Craig Nunez: Could you repeat your first question again, please?
Unidentified Analyst: You can just record the first question. It wasn’t about M&A, but I think you covered it. All right. So could you just answer the second question, please?
Craig Nunez: I would say that we do monitor legislative and executive orders, legislative developments and executive orders fairly closely to the extent they impact our space. And we have not identified anything that we think will materially impact our business, per se. We can’t make forecasts as far as what’s going to happen on the regulatory front. But we’ve seen various administrations come and go over the life of NRP. And we frankly haven’t seen a dramatic impact, just for example, over the last decade through two-plus administrations that we’ve weathered. We don’t know exactly what impact that’s going to have on us. And we’re not changing our business plans because of it.

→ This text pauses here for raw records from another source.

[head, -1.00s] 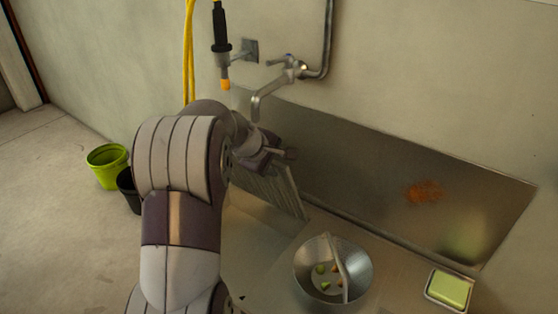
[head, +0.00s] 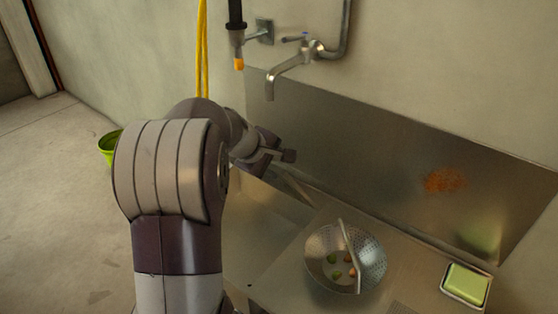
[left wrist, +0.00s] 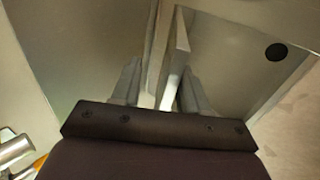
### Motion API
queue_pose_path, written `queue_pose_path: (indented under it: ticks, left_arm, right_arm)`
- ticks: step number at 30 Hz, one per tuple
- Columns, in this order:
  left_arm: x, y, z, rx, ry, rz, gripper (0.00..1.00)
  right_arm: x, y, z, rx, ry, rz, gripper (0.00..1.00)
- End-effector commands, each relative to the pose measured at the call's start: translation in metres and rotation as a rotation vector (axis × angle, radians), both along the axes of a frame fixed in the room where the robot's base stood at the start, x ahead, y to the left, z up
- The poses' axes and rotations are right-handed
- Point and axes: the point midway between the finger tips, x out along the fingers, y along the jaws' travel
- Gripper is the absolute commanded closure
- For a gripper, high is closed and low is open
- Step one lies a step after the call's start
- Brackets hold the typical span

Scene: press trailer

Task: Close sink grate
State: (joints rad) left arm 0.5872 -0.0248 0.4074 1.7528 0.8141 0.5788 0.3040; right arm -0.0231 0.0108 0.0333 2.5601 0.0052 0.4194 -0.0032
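The sink grate (head: 290,186) is raised at the back of the sink basin (head: 262,222), seen nearly edge-on in the head view and partly hidden by my arm. In the left wrist view the grate (left wrist: 178,50) is a thin pale plate standing between the fingers. My left gripper (head: 277,156) is above the grate's upper part, close to the steel backsplash. Its fingers (left wrist: 163,82) lie on either side of the plate and look apart; contact with it is unclear. My right gripper is in neither view.
A metal colander (head: 318,262) with several small pieces of food stands on the counter right of the basin. A green sponge in a dish (head: 467,284) is further right. A faucet (head: 285,70) and a hanging sprayer (head: 237,40) are above. A green bucket (head: 108,146) stands left.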

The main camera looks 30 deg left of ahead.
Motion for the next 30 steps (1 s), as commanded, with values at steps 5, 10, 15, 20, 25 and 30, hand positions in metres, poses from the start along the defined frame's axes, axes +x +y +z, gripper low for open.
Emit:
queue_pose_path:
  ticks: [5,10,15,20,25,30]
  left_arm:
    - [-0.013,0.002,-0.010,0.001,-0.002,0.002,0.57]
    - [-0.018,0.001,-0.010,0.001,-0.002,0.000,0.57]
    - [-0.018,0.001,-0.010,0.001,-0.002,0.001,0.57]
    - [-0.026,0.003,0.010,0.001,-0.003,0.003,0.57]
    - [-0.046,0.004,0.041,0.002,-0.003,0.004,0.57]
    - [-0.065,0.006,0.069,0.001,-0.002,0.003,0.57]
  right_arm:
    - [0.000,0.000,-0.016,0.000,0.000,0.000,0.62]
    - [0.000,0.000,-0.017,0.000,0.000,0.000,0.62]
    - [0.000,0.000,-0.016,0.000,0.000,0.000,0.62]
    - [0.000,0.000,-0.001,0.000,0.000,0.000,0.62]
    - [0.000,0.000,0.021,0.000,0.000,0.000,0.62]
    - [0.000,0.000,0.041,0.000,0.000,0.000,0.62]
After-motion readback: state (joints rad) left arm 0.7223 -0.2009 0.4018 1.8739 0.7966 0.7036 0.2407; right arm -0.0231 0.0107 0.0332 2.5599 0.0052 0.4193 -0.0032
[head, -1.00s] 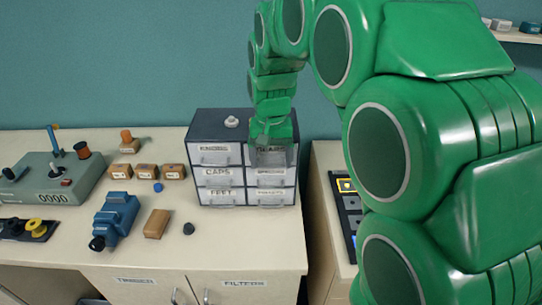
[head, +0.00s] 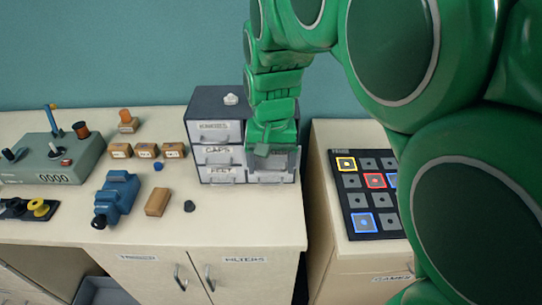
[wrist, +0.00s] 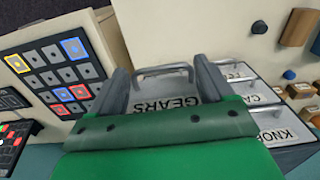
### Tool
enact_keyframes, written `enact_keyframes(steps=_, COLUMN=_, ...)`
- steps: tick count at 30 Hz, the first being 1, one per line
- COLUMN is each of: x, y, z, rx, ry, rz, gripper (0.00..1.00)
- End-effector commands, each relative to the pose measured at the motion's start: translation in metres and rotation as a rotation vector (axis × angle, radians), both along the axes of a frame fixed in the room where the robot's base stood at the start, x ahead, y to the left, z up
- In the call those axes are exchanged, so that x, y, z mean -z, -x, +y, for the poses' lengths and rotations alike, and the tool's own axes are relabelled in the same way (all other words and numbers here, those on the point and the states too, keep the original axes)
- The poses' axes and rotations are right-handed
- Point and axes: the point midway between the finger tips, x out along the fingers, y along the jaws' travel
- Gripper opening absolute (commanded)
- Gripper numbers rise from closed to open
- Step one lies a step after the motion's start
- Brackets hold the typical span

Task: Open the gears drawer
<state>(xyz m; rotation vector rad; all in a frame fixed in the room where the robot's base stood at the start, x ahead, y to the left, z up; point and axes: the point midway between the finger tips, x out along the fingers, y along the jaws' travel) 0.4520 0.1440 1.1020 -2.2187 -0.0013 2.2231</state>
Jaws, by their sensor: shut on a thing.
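The grey drawer cabinet (head: 215,103) stands on the counter, with labelled drawers in two columns. The drawer's inside is hidden by my gripper.
The knobs drawer (head: 214,132) and others in the left column are shut. A white knob (head: 231,99) sits on the cabinet. A wooden block (head: 158,202) and a blue device (head: 117,195) lie to the left. A button panel (head: 372,190) lies right, past a gap.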

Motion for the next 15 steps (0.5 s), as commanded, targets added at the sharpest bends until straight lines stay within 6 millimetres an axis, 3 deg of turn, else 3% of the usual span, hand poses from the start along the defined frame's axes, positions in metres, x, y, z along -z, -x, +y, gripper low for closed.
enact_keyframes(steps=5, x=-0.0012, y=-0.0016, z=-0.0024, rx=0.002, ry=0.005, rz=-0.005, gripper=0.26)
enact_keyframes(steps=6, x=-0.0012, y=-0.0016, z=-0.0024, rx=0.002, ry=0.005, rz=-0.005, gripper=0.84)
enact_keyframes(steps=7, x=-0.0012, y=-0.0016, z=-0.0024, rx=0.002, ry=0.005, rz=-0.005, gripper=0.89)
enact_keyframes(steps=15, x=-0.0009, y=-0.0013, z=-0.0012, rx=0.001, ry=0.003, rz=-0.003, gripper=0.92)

Operator: There are no further questions at this time. That concludes our question-and-answer session. I will now hand it back over to Craig Nunez for closing remarks.
Craig Nunez : Thank you, operator. And thank you, everyone, for joining us today and for your support of us. We’re nearing the end of a very long journey to conclude the strategy that we put in place back in 2015. And we couldn’t have done what we’ve done so far without your support. The headwinds of the market are certainly headwinds at the moment. But I can honestly say that despite the outlook for our three key commodities being probably the worst it’s been in my tenure at NRP, the outlook from the perspective of an equity holder is certainly brighter than it’s been over the last decade. So with that, thank you again. And I look forward to speaking to you soon. Good day.
Operator: That concludes today’s call. You may now disconnect.